Resort fees, or mandatory hotel-imposed fees, are a practice where much of the hotel industry uses false advertising to make their “room rates” appear less expensive. Some of the largest hotels add what the industry refers to as a resort fee, which every guest is required to pay prior to checkout. Yes, these fees are disclosed, but only later in the booking process after consumers have already invested time in the buying process.
The lists of hotel costs by price created by online travel agents like Expedia and Priceline and meta-search engines like Kayak and Hipmunk are filled with false advertising. These lists are made up of room rates without the inclusion of mandatory hotel resort fees. The individual hotel websites also list rooms by room rate and do not disclose mandatory resort fees until later in the buying process.
Many consumers assume the additional hotel fees are applied to all hotels. The American public has been trained to know that the government does not allow blatant false advertising. Unfortunately, in the case of hotel resort fees, the government, after almost five years of studies, has failed to protect consumers from this false advertising.
An FTC Economic Analysis of Hotel Resort Fees concludes by noting, “This analysis has not found any benefits to consumers from separately-disclosed mandatory resort fees that could not be achieved by first listing the total price and then disclosing the resort fee.” The report also states, “…separating mandatory resort fees from posted room rates without first disclosing the total price is likely to harm consumers…”
A Trump administration should simply call false advertising false. Consumers don’t need another five years of study; we have suffered enough.
Trump world travelersAirline pricing should be public — both airfares and ancillary fees
There are no more forgotten citizens than the country’s airline passengers, and few areas of the economy more rigged than the aviation industry, where the people pay for all the infrastructure, the air traffic system, and the security administration and then face customer service indignities and price confusion when traveling.
Since 2009, Travelers United, an organization I founded and serve with, has been the leading consumer group battling the misleading and deceptive practice of providing incomplete aviation prices to the public. Together with the American Society of Travel Agents and much of the distribution side of the aviation industry, the consumer group has shone a light on the consumer harm of advertising partial prices and preventing comparison shopping.
After eight years of proposed rules, thousands of pages of comments, hundreds of hours of official meetings, and countless lobbying dollars and stakeholder policy group meetings, nothing has changed. We have been left with a request, issued from the White House, no less, for even more information in the waning days of the Obama administration.

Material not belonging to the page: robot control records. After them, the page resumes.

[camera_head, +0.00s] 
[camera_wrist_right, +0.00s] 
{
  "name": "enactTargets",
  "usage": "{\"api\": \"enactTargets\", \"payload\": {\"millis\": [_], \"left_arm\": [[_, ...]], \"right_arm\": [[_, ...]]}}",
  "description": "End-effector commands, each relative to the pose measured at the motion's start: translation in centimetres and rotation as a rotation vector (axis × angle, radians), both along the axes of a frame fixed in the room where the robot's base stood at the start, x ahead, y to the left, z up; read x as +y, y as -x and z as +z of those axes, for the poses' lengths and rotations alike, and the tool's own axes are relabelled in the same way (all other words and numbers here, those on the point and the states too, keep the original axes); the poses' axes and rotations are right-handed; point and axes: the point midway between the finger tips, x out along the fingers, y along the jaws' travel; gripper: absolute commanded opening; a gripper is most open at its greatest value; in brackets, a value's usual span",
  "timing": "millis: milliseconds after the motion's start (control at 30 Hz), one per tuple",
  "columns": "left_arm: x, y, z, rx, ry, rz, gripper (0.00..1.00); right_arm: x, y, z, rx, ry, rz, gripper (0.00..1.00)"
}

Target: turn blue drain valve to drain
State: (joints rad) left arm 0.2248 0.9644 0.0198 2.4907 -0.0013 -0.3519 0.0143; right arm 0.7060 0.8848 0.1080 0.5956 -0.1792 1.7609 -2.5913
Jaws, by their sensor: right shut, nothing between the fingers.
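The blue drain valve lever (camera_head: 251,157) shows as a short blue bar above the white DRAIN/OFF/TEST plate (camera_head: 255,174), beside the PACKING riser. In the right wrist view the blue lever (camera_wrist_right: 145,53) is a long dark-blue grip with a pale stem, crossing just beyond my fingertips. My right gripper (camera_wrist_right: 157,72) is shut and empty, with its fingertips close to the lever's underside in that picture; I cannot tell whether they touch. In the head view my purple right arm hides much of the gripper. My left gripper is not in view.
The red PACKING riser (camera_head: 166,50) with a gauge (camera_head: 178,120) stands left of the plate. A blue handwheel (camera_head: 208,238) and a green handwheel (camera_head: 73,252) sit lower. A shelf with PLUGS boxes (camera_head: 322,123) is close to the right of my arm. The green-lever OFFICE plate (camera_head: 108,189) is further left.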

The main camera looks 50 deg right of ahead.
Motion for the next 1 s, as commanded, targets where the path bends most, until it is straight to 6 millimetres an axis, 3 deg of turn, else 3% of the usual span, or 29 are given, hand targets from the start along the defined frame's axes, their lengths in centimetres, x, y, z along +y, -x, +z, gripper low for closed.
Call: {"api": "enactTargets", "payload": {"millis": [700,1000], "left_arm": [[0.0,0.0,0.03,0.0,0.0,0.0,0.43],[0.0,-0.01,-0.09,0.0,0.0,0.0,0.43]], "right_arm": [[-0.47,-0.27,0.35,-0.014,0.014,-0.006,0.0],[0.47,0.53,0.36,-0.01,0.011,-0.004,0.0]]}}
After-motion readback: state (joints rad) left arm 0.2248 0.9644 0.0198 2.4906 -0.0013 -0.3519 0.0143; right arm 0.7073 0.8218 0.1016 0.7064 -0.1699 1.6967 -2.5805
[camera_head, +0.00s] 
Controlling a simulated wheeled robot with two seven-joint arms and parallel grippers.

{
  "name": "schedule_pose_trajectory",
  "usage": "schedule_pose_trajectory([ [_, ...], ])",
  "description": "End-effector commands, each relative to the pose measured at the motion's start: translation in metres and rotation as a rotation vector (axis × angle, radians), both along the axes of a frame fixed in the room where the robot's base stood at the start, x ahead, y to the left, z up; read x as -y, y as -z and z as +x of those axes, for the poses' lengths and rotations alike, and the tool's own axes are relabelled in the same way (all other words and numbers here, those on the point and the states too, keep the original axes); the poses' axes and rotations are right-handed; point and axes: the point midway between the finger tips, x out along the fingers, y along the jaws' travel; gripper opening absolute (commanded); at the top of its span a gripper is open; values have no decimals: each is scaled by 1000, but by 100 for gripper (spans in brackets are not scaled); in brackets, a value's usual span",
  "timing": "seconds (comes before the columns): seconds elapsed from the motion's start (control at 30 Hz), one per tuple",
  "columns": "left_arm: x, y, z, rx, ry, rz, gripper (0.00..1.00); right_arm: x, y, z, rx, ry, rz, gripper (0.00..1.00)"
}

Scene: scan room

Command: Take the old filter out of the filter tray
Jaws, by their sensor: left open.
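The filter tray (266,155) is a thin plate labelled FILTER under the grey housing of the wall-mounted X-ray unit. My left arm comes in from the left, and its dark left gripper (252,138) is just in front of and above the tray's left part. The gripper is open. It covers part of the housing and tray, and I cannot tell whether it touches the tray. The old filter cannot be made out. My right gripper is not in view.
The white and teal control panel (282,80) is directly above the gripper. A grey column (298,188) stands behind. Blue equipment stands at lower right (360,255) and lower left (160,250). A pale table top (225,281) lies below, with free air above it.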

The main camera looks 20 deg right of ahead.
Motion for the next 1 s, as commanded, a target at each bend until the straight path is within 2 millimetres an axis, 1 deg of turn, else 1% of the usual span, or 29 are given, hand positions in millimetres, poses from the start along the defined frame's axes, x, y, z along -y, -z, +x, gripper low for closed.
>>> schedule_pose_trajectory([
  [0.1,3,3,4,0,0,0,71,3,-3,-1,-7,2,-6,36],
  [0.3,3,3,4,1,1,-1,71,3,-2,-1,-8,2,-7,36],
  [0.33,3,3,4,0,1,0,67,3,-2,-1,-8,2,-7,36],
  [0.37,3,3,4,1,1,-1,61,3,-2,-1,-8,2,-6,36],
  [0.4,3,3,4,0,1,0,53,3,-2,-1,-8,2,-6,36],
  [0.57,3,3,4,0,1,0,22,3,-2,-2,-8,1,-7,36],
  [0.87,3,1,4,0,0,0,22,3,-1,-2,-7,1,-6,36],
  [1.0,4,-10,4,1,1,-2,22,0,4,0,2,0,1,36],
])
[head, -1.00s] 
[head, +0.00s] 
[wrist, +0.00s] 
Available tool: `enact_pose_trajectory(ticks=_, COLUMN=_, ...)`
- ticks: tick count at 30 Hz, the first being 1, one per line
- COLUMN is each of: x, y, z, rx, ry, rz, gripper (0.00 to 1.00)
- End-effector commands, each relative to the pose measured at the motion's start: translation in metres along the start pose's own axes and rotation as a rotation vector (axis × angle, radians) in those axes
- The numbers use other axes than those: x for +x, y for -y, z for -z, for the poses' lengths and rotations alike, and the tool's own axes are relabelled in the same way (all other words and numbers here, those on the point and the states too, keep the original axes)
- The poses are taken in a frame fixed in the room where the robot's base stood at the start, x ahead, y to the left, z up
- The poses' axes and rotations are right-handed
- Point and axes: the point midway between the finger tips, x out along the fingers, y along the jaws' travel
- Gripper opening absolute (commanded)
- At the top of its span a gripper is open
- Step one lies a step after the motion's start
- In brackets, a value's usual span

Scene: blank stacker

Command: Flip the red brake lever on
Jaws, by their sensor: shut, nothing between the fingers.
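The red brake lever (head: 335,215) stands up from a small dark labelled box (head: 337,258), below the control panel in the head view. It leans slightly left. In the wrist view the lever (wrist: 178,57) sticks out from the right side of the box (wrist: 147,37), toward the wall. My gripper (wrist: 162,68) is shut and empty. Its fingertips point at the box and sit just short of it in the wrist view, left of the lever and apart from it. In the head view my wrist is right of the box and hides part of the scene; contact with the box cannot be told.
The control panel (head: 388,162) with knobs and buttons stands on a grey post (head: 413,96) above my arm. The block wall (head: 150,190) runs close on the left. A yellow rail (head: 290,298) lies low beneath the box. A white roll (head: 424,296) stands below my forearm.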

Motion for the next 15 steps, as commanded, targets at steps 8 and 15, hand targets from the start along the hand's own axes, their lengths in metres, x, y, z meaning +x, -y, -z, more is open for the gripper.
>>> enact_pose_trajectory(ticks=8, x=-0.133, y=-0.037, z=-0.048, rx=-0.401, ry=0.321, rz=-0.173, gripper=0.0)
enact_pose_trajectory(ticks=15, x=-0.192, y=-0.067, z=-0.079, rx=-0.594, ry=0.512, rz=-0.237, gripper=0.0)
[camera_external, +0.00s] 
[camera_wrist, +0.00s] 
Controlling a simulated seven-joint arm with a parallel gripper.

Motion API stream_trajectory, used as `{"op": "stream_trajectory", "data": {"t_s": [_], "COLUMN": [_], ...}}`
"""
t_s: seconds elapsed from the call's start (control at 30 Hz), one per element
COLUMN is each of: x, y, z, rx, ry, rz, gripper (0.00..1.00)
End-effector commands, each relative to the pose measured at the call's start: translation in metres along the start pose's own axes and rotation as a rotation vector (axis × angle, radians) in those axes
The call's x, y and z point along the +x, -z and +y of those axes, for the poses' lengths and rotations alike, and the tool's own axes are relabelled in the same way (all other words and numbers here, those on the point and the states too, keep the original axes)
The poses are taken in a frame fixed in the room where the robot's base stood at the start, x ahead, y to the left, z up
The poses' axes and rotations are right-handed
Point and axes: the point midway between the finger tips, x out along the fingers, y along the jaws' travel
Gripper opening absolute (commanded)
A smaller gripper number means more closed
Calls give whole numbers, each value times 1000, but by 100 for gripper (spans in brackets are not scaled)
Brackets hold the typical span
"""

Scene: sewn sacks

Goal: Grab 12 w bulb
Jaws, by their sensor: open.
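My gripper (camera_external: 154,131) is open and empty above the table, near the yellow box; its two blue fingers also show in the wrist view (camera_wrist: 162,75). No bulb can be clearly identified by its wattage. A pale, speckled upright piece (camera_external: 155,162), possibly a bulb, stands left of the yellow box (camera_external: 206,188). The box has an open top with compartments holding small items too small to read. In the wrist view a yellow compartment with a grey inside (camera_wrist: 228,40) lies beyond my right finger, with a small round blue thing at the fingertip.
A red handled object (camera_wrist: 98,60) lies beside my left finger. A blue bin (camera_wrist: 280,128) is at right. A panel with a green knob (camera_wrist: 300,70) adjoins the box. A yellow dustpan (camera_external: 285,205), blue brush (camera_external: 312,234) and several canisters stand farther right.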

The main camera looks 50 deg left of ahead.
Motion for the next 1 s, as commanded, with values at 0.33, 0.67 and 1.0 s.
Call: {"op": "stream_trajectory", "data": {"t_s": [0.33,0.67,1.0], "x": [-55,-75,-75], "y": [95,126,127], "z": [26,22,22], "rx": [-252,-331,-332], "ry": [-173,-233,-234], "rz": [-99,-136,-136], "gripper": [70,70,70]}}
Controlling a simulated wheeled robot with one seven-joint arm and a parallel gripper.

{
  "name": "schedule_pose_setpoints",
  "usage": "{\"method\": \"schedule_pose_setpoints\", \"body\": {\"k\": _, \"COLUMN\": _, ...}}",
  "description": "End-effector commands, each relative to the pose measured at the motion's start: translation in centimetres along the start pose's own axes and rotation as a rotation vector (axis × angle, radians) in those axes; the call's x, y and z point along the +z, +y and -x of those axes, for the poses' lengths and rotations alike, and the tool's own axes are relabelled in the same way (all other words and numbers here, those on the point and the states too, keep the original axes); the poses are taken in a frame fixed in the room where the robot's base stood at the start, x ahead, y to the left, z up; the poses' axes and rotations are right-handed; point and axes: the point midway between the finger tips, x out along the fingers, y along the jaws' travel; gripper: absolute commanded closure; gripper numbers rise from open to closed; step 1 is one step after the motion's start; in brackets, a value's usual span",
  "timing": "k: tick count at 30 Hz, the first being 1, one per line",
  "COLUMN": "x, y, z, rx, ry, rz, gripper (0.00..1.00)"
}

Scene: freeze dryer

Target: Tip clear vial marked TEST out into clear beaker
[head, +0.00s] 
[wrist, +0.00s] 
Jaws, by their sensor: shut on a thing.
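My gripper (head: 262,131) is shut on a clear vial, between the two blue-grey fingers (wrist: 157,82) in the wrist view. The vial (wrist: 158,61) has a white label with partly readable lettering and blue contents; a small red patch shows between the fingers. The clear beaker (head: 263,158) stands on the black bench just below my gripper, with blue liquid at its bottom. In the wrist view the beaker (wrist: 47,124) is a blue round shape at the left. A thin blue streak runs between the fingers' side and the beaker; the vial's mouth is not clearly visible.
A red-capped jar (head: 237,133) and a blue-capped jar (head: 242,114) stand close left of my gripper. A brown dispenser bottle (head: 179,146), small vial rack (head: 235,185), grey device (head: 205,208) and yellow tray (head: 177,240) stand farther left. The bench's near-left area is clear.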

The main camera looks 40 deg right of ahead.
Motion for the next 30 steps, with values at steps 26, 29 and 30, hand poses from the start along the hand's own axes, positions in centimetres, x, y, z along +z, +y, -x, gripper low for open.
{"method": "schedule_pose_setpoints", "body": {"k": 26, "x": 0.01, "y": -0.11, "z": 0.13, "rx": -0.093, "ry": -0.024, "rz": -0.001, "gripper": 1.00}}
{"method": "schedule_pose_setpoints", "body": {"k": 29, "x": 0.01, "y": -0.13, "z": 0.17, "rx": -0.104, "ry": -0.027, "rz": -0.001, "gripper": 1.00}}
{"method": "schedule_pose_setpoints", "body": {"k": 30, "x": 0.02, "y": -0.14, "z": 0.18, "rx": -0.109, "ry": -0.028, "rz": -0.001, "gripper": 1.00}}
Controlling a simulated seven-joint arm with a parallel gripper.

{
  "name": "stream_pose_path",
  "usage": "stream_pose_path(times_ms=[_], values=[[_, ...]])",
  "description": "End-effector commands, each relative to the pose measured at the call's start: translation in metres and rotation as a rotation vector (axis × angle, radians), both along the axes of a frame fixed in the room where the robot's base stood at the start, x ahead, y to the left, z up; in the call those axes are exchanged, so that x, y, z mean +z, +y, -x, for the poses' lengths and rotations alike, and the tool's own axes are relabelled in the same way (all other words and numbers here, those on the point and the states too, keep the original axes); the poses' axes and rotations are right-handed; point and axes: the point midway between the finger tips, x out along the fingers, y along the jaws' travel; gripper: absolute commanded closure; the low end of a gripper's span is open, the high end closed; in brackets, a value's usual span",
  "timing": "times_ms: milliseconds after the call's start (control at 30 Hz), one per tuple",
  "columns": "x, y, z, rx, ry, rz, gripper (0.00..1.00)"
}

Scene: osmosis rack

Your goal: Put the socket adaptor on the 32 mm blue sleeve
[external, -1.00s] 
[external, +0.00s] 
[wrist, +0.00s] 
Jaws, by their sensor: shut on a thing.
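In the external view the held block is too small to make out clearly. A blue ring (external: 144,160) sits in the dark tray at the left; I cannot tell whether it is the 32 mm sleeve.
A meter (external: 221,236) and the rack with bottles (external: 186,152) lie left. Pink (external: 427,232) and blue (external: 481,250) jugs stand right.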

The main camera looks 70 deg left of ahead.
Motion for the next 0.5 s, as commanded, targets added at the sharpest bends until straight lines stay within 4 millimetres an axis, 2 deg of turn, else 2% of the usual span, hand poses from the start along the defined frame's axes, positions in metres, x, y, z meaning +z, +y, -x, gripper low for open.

Sadly, aviation consumers still cannot comparison shop for the full cost of air travel. Airlines still do not make their ancillary fees, with all of their exceptions and exemptions, public in a form that will allow software developers to create useful shopping engines that can aggregate airfares and fees to allow price comparisons.
As ancillary fees continued their unrestrained growth, the airline industry consolidated with three major airline mergers — United/Continental, Southwest/AirTran, and American/USAir. This has resulted in the concentration of more than 80 percent of domestic traffic into only four airlines. The effects of these mergers on both consumers and emerging airlines competition have been dramatic.
President-elect Trump has personally felt the pain of economic blows with which the biggest airlines can strike smaller competitors. He understands customer service and unfair competition. His Trump Shuttle, designed with passenger perks, was doomed by larger airlines that abandoned customer service and jointly slashed prices.
Consumers need action and rules, not more studies
President-elect Trump ran on a platform and promise to the American public that he would take care of the forgotten citizens and institute fairness rather than the current rigged system. The travel industry that he understands in detail is a good place to start.
Even the simplest solutions can be thwarted when they are studied ad nauseum. With eight years of discussions about the aviation consumer plight and five years of work by the FTC, the most basic needs for truth in advertising and complete pricing are still out of reach of travel consumers, the very people the government swears an oath to protect.